William Godwin: his Friends and Contemporaries
Ch. VII. 1791-1796
Eliza Wollstonecraft Bishop to Everina Wollstonecraft, 15 August 1794
“Upton Castle, August 15th 1794.
[Enclosing copy of
the above.]
. . . “Can this be a dream, my heart’s best
friend? I would I could fancy these things matters of fact. I mean the poor
fellow’s wonderful good luck in so short a time. I own I want
faith” [her want of faith was justified; since Charles’s account of himself proved pure
brag], “nay, doubt my senses, so I have sent you word for word, to spell
and put together. . . . If Mary is actually married to Mr
Imlay, it is not impossible but she might settle there”

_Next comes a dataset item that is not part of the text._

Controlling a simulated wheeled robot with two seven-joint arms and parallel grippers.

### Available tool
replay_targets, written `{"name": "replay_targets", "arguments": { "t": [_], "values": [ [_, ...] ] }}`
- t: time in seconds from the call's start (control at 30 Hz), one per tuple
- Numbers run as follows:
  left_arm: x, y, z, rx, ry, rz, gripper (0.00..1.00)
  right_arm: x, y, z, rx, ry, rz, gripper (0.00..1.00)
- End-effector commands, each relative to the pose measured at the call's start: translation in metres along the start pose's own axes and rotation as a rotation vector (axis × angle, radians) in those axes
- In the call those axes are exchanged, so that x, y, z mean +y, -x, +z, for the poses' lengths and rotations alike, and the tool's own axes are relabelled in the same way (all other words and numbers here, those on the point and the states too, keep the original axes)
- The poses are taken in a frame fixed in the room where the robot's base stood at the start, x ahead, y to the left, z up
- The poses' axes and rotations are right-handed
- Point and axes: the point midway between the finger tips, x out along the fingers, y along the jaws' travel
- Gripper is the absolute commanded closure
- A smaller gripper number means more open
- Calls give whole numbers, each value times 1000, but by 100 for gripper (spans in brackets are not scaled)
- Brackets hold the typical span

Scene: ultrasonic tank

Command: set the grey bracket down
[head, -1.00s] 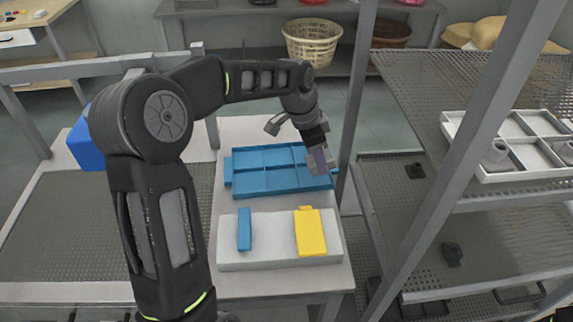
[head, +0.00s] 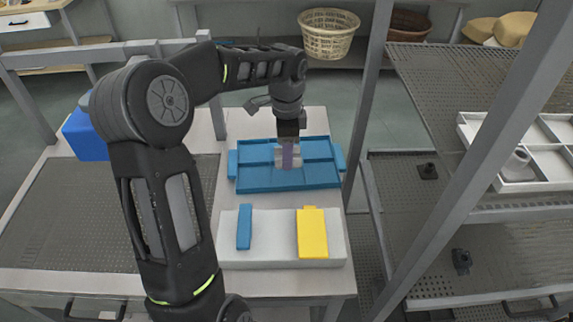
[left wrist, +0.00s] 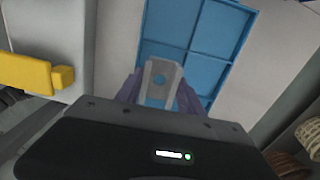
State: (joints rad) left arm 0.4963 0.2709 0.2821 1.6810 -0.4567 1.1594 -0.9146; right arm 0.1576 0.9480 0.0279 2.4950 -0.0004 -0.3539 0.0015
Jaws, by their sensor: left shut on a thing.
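My left gripper (head: 288,155) is above the blue divided tray (head: 265,185), near its middle. In the head view only a little of the bracket shows around the fingers. In the left wrist view the tray (left wrist: 197,36) lies beyond the bracket, and its compartments in sight look empty. Whether the bracket touches the tray, I cannot tell. My right gripper is not in view.
A pale block (head: 270,250) in front of the tray bears a blue piece (head: 244,227) and a yellow piece (head: 312,233). A grey post (head: 367,100) and mesh shelves with a white tray (head: 515,185) stand at right. A blue box (head: 86,136) is at left.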

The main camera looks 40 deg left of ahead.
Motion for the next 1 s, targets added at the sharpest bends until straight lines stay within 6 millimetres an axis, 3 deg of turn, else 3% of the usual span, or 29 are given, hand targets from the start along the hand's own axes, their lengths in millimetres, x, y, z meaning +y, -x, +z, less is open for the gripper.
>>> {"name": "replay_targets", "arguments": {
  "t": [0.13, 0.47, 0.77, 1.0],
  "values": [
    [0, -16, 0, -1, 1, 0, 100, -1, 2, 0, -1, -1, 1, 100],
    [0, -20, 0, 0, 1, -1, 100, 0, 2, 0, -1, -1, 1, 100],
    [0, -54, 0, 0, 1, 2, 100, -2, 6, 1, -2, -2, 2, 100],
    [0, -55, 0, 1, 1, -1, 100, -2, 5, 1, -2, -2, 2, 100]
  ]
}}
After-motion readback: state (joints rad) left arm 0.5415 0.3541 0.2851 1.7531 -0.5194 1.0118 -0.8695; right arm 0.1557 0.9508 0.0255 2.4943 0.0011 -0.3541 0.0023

[in America] “too. Yet Mary cannot be Married!! It is natural to conclude her protector is her
husband. Nay, on reading Charles’s letter, I for an
instant believed it true. I would, my Everina, we were out of suspense, for all at present is
uncertainty and the most cruel suspense; still Johnson does not repeat things at random, and that the very
same tale should have crossed the Atlantic makes me almost believe that the
once M. is now Mrs Imlay, and a
mother. Are we ever to see this mother and her babe?”
Mary Godwin [née Wollstonecraft] (1759-1797)
English feminist, author of
Vindication of the Rights of Woman
(1792); she married William Godwin in 1797 and died giving birth to their daughter
Mary.
Gilbert Imlay (1754-1828)
American writer, speculator, and radical who fathered a child, Fanny Imlay, with Mary
Wollstonecraft.
Joseph Johnson (1738-1809)
London bookseller at St. Paul's Churchyard; he published Erasmus Darwin, Mary
Wollstonecraft, Joseph Priestly, and William Wordsworth.
Charles Wollstonecraft (1770-1817)
The son of Edward John Wollstonecraft and younger brother of Mary Wollstonecraft; he
emigrated to America in 1792 and later served as an artillery officer under Andrew
Jackson.
Everina Wollstonecraft (1765-1841)
The daughter of Edward John Wollstonecraft and younger sister of Mary Wollstonecraft; she
was employed as a governess and schoolmistress.